Ey oğul. Bil ki ben bu fani dünyadan göçüyorum. Hayatım · sönmek üzeredir. Sen Saltanat bağının yeni yetişmiş meyvası ve Yüce Tanrı'nın lütuf ve Kerem bahçesinin çiçeğisin. Tahta senden daha elverişli kimseyi ve tahtıma senden daha layık olanı görmüyorum. Seni, kardeşlerin arasından bundan dolayı seçdim. Şahlık vasıflarını ancak sende buldum. Tanrı emaneti olan bu halkın başına seni geçiriyorum. Mülk ve canlarını sana emanet ediyorum, dedi ve Kur'an'dan bir Ayet okuduktan sonra:

Ey oğlum, Tanrıya ortak koşma, çünkü Allaha ortak olmak isteyen daima felakete uğrar. Doğruluktan ayrılma. Halka karşı yüzünü ekşitme. Yeryüzünde gururla yürüme, çünkü Tanrı mağrurları sevmez. Öğütlerine devamla:

Oğul! Vefasız dünya hiç kimseye kalmadı. Onun gülüşü bulutun ağlayışı gibi süreksiz, onun ağlayışı, şimşeğin gülüşü gibi devamsızdır. Bir saat gülersen, bir yıl ağlarsın. Eğer sana bir kötülük erişirse bu dünyanın adeti icabıdır. Şeklindeki bu güzel ve manalı sözleri oğluna söyledikten sonra:

Devlet büyükleri gelsinler; dedi, onlara da:

Benim saltanatımın güneşi sönmek üzeredir. Mülk sahipsiz ve şehir büyüksüz olmaz. Biri göçer, öteki yerine geçer. Cihan başsız olmaz. Ben Keyhüsreve tahtımı veriyorum. Devlet kapısını ona açtım. Tahtıma varis buldum. Size; ona itaat etmek, ardından yürümek düşer dediği zaman büyükler gözyaşları döktüler. İkinci Kılıçaslan hasta döşeğinde oğluna tahtını verdi. Çok geçmeden öldü. Birinci Keyhüsrevi tahtına oturttular. Devlet büyükleri tahtın sağına ve soluna oturdular. Sayısız altın ve gümüş paralar serptiler. Memleket büyüklerine hediyeler gönderildi. Herkesin sevinci arttı. On gün eğlenceler yapıldı. 1205

Gıyaseddin birinci Keyhüsrev'in tahta geçişini duyan kardeşleri ayrı ayrı kıskançlık duydular.
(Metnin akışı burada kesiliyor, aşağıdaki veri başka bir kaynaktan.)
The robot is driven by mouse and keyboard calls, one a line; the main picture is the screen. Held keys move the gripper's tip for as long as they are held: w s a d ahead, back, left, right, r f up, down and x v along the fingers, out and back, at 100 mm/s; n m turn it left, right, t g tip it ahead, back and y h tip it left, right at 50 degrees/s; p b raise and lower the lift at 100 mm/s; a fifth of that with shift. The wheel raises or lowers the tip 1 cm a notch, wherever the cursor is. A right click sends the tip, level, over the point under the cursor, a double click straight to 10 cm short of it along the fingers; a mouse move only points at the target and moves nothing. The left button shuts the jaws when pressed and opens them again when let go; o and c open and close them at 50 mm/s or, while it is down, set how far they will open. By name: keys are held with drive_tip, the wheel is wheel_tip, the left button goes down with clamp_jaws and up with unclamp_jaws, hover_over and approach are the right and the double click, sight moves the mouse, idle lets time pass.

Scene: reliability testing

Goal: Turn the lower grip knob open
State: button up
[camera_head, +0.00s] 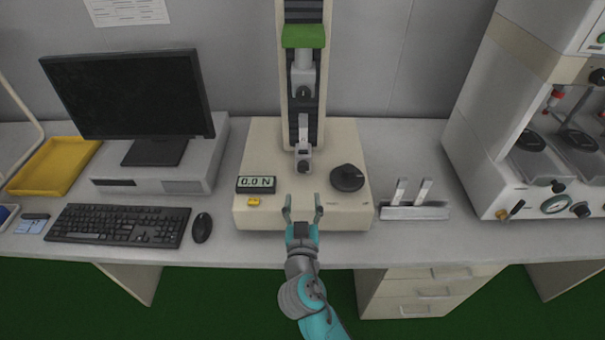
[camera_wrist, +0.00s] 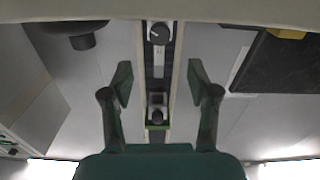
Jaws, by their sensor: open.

Herbiri yurdun bir yerinin idaresini ellerine almışlardı. Tokat'da Rükneddin ikinci Süleyman, Niksar'da bir oğlunu, Elbistan'da Tuğrulşah, Kayseri'de Sultanşah, Sivas'ta Melikşah, Malatya'da Kayserşah, Konya Ereğli'sinde Sancarşah, Amasya'da Ergunşah, Ankara'da Mesud Şah bulunuyordu. Bunların hepsi Birinci Keyhüsrev'i kıskanarak Rüknüddin Süleyman'ın hizmetine girdiler. Bunlardan yalnız ikinci Süleyman bir ordu ile Konya üzerine yürüdü. Birinci Keyhüsrev tahtını terke mecbur oldu. Bir akşam üzeri gök'ün mavi kubbesinde yıldızlar, açılmış taze çiçekler gibi parlamaya başlamıştı. Keyküsrev üç oğlu Keyferidun, Keykavüs ve Keylanbant'la Konya'yı terk etti. Buradan Bizans'a gitti. İmparatorun misafiri oldu. Rükneddin Süleyman sekiz yıl saltanattan sonra öldü. Yerine üçüncü Kılıçaslan geçti. Fakat pek gençti. Bundan faydalanmak isteyen birinci Keyhüsrev Anadolu'ya gelerek bir ordu ile Konya'nın üzerine yürüdü. Halk Keyhüsrev'i şehre sokmadı. O da kızarak halkın bağlarını baltalarla kestirdi. Evlerini de ateşe verdi. Genç Sultan, üçüncü Kılıçaslan anlaşmaya taraftar oldu. Birinci Keyhüsrev Kılıçaslan'ı tahtından indirip Tokat'a gönderdi.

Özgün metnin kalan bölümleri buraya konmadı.